Dive Brief:
- North Carolina’s Legislature should allow the minority political party to appoint some members of the University of North Carolina System governing board, according to new recommendations from a state commission.
- The Commission on the Governance of Public Universities, established by Democratic Gov. Roy Cooper last year to study political interference within the UNC system and its institutions, released preliminary suggestions on Monday. Its full report will come “in the coming weeks,” Cooper’s office said.
- The panel also urged state lawmakers to broaden the size of the system’s and colleges’ governing bodies, lengthen board members’ terms from four to eight years, and restrict members to a single term.
Dive Insight:
Several states have faced growing accusations that their public college systems have become politicized — and higher education pundits offer North Carolina as a prime example.
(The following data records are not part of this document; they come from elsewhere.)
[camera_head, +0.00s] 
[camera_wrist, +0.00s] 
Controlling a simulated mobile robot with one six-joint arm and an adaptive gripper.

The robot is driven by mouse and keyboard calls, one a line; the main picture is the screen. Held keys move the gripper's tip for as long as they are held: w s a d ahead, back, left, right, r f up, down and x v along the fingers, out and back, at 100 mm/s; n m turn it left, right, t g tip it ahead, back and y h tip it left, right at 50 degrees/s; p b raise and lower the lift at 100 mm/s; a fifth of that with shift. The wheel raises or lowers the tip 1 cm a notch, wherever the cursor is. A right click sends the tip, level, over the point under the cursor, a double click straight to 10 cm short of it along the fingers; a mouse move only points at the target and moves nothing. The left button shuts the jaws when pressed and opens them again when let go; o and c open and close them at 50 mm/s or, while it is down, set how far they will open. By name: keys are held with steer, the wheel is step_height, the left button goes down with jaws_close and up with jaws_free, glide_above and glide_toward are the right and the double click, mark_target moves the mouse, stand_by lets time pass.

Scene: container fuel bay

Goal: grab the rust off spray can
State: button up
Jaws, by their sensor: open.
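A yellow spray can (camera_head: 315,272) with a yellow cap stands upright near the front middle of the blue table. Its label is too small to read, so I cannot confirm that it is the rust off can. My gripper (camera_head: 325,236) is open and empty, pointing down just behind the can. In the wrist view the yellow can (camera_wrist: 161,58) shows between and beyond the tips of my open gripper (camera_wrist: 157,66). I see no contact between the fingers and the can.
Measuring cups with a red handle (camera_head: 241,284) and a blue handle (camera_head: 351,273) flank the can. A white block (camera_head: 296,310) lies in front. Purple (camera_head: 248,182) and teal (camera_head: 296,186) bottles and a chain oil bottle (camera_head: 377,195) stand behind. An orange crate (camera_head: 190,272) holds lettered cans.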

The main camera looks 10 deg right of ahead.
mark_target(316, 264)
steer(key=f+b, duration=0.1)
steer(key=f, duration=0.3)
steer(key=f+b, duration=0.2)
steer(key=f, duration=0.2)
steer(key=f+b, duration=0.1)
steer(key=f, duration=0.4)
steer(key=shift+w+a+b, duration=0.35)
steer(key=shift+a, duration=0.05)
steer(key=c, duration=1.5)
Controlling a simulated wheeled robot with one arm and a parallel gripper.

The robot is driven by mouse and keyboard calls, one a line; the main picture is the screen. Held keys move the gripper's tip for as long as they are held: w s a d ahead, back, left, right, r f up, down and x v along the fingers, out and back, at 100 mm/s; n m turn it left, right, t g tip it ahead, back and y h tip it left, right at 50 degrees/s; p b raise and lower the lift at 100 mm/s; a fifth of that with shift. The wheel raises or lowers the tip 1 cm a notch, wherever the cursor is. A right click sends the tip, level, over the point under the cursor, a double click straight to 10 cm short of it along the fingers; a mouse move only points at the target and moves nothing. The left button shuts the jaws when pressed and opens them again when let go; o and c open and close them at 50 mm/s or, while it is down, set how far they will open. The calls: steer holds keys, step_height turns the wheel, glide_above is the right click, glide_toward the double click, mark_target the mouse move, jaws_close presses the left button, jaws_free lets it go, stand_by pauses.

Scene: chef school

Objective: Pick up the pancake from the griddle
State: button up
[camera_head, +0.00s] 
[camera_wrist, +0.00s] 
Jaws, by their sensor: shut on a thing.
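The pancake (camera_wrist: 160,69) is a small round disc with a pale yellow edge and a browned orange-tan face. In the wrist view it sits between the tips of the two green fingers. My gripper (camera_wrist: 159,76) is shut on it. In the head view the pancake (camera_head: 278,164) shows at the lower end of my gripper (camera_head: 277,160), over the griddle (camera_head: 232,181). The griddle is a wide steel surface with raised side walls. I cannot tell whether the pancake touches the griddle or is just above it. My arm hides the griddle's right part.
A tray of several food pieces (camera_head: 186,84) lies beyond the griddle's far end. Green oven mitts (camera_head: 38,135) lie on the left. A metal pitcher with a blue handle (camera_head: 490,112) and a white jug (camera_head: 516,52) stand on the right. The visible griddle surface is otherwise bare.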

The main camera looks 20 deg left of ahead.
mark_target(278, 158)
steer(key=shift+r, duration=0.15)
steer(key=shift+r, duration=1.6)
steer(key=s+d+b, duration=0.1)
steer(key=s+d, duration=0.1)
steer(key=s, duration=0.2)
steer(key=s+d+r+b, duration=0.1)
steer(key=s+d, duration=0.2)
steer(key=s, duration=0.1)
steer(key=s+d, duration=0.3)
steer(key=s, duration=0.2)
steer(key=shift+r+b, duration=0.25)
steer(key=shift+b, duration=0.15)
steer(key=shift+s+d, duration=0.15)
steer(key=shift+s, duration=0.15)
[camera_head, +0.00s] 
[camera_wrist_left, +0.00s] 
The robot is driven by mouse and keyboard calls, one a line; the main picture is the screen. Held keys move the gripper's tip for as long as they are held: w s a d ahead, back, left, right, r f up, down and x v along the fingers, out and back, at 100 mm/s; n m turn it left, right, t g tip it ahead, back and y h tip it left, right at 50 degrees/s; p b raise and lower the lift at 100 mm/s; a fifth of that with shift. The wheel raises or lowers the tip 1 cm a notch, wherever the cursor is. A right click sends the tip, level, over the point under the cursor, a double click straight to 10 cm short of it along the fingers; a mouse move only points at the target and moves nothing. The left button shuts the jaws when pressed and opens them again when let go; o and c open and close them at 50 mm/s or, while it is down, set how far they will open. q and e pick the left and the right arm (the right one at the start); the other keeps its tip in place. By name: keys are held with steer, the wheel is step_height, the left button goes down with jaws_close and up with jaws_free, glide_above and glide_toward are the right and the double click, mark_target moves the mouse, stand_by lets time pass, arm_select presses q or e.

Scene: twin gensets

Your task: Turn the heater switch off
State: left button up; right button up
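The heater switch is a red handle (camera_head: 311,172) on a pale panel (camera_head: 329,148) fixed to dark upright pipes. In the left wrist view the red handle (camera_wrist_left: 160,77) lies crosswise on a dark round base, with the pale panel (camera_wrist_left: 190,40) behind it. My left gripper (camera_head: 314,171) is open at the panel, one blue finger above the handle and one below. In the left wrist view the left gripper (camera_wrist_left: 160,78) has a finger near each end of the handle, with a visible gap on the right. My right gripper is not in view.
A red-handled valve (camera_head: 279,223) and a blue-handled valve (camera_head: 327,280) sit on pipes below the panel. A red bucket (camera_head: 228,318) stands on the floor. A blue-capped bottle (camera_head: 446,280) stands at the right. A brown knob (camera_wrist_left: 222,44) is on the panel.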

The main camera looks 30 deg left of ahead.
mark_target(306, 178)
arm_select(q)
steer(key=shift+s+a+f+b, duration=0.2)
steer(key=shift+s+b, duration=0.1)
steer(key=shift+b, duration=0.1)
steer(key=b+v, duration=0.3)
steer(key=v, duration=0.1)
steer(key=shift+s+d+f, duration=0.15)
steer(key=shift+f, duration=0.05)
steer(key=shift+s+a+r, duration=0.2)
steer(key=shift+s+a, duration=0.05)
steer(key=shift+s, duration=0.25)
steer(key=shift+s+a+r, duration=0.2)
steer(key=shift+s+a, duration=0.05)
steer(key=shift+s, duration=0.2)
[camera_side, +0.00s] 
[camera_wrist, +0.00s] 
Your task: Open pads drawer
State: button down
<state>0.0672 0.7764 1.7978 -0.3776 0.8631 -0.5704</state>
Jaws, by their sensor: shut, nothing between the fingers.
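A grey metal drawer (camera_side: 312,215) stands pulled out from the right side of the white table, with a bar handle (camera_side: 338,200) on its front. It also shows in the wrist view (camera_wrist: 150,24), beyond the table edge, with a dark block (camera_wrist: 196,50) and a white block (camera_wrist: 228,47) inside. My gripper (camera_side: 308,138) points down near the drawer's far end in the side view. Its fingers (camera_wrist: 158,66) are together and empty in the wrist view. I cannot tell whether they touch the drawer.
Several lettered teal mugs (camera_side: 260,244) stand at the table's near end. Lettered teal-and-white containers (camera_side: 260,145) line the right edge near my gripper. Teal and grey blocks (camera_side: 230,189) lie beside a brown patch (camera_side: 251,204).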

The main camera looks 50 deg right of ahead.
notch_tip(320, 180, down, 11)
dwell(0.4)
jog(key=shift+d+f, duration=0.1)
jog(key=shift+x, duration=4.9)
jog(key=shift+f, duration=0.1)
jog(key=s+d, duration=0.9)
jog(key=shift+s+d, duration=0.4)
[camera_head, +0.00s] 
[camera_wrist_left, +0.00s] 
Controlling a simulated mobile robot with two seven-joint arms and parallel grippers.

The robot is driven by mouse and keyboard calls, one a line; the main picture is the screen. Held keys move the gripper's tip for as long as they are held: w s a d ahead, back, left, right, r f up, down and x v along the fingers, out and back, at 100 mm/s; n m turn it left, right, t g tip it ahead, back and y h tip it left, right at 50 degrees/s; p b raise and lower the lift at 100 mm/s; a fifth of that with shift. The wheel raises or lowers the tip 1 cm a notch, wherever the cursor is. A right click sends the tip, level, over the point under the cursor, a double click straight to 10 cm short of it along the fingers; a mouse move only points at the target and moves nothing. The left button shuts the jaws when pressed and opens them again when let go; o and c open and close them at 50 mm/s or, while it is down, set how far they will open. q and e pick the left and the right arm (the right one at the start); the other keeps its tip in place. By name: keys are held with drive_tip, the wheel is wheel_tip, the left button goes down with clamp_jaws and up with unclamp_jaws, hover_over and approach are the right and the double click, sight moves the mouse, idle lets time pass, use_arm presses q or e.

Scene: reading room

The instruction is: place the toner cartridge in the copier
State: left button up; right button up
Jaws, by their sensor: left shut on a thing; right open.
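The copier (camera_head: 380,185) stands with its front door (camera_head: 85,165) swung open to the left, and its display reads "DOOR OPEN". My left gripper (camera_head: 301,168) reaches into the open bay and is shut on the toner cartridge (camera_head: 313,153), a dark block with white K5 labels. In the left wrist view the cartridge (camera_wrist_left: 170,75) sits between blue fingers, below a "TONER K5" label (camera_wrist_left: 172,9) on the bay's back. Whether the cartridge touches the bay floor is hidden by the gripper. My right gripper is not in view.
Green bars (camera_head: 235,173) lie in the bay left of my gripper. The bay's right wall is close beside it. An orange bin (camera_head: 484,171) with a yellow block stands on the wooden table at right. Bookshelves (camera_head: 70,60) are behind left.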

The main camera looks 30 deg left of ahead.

In a somewhat unusual model, state legislators pick the voting members of the UNC system governing board entirely, when typically boards are a mix of lawmaker and gubernatorial appointments. Republicans, who dominate the North Carolina Legislature, have spent the last decade or so installing those with similar ideologies to the system board, bringing accusations of partisanship.
Political battles have boiled over at the University of North Carolina at Chapel Hill flagship campus. In 2021, the board there initially declined to vote on giving tenure to Pulitzer-prize winning journalist Nikole Hannah-Jones, who then wound up turning down UNC-Chapel Hill for a tenured position at Howard University, a historically Black institution in Washington, D.C.
Cooper in November formed the commission to help combat the politicization. It is led by two former UNC system presidents, Tom Ross and Margaret Spellings.
The group’s initial recommendations include creating a Center of Higher Education Governance, which would “optimize the use of good governance principles in higher education” throughout North Carolina and the U.S.
It also suggested expanding the number of seats on the UNC system board from 24 to between 32 and 36, which it says would increase diversity on the board — geographic and otherwise. Every college trustee board should have 15 members, the commission said.
Lobbyists and politicians also shouldn’t be eligible to serve on boards until a year after they’ve left those respective positions, it said.
Changes to system governance would require buy-in from state Republicans, whose leaders previously derided the commission as a political stunt. Republican lawmakers recently proposed a bill that would largely hand over the power to select system governing board members to the House speaker and Senate president pro tempore. The draft legislation would also expand the number of seats on the system board to 28.